Scroll untuk baca artikel
Terkini

Konsumen Beralih ke Tingwe Setelah Cukai Rokok Naik

Redaksi
×

Konsumen Beralih ke Tingwe Setelah Cukai Rokok Naik

Sebarkan artikel ini

Kenaikan cukai hasil tembakau (CHT) awal tahun 2023 belum efektif mengurangi jumlah perokok aktif.

BARISAN.CO Kementerian Keuangan mencatat adanya penurunan produksi rokok sebesar 1,5% pada Januari 2023. Disebut-sebut, tren ini merupakan akibat langsung dari tarif cukai hasil tembakau (CHT) yang dinaikan di awal tahun.

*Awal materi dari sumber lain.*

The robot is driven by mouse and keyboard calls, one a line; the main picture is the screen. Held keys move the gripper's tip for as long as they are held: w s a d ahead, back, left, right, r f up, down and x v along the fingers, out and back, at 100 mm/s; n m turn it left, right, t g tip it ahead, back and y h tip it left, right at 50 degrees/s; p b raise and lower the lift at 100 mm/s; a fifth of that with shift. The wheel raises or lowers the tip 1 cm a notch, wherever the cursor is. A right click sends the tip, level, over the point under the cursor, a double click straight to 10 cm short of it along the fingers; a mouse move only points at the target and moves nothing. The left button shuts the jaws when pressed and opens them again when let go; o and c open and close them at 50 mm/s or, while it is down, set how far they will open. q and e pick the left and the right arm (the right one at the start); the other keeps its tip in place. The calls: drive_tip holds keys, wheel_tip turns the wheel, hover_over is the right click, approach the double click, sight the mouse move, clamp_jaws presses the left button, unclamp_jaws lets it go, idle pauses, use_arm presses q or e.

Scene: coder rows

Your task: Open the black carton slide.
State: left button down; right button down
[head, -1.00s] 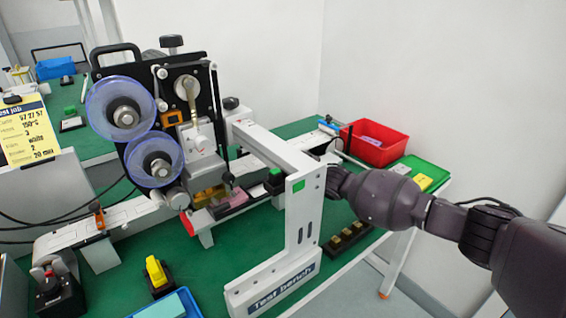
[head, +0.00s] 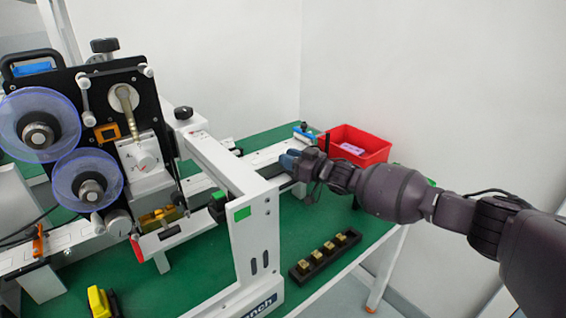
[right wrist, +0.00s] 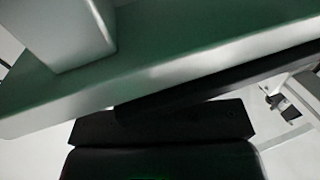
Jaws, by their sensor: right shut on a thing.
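My right gripper (head: 291,161) reaches in from the right, behind the white bench frame (head: 262,235). It is shut on a dark part that I take for the black carton slide (head: 271,156). Only a short dark strip of this shows between the white frame and the gripper; the rest is hidden. In the right wrist view a long black bar (right wrist: 225,85) runs above the dark gripper body, by the green table edge. The fingertips cannot be made out there. My left gripper is not in view.
The printing machine with two blue reels (head: 40,125) stands at left. A red bin (head: 358,147) with a lilac item sits behind my right arm. A black holder (head: 325,254) with several brass pieces lies near the table's front edge. Some green table is bare between.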

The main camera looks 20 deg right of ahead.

Banyak konsumen pun mulai mencari alternatif menyesuaikan perubahan. “Saya beralih ke rokok tingwe [ngelinting dhewe; lintingan manual, red]. Lebih murah sehingga menghemat pengeluaran,” kata Adam, salah satu konsumen rokok di Jakarta.

Adam hanya satu dari sekian konsumen yang beralih akibat kenaikan cukai. Hal ini tidak mengagetkan. Rokok, bagi para konsumennya, adalah barang inelastis nyaris sempurna. Permintaan barang inelastis tidak akan turun meski terjadi perubahan harga.

Adam mengatakan dirinya sudah sepenuhnya beralih ke tembakau linting sejak setahun terakhir.

Dari hitung-hitungannya, dahulu ia mengeluarkan rata-rata Rp700 ribu per bulan untuk membeli sigaret pabrikan. Sekarang, pengeluarannya hanya Rp200 ribuan untuk tembakau linting.

“Sempat juga beralih ke rokok kretek ataupun rokok elektrik, tetapi tingwe lebih murah dan rasanya bahkan lebih sedap dibanding sigaret pabrik,” kata Adam.

Ia biasa membeli tembakau madura. Harganya berkisar Rp20 ribu per ons. Jika stok tembakau madura di toko langganannya habis, Adam punya banyak pilihan lain di antaranya tembakau gayo, temanggung, maupun sumedang. Rentang perbedaan harga antara tembakau tidak terlalu jauh.

Jumlah Perokok Tak Berkurang?

Produksi rokok di Indonesia mencapai 323,9 miliar batang pada 2022. Jumlah ini turun 3,26% dibanding pada tahun sebelumnya yang sebesar 334,8 miliar batang.

Penurunan ini bisa jadi merupakan langkah awal keberhasilan pemerintah menekan jumlah perokok.

Sebagaimana diketahui, dalam Rencana Pembangunan Jangka Menengah Nasional (RPJMN) tahun 2020-2024, pemerintah menarget prevalensi perokok anak usia 10-18 tahun turun menjadi 8,7%.

Namun, menaikkan harga cukai tampaknya belum terlalu efektif untuk mengejar target itu. Harus dipahami bahwa mengonsumsi rokok adalah kebutuhan primer bagi para konsumennya, lebih-lebih mereka yang masuk kelas berat.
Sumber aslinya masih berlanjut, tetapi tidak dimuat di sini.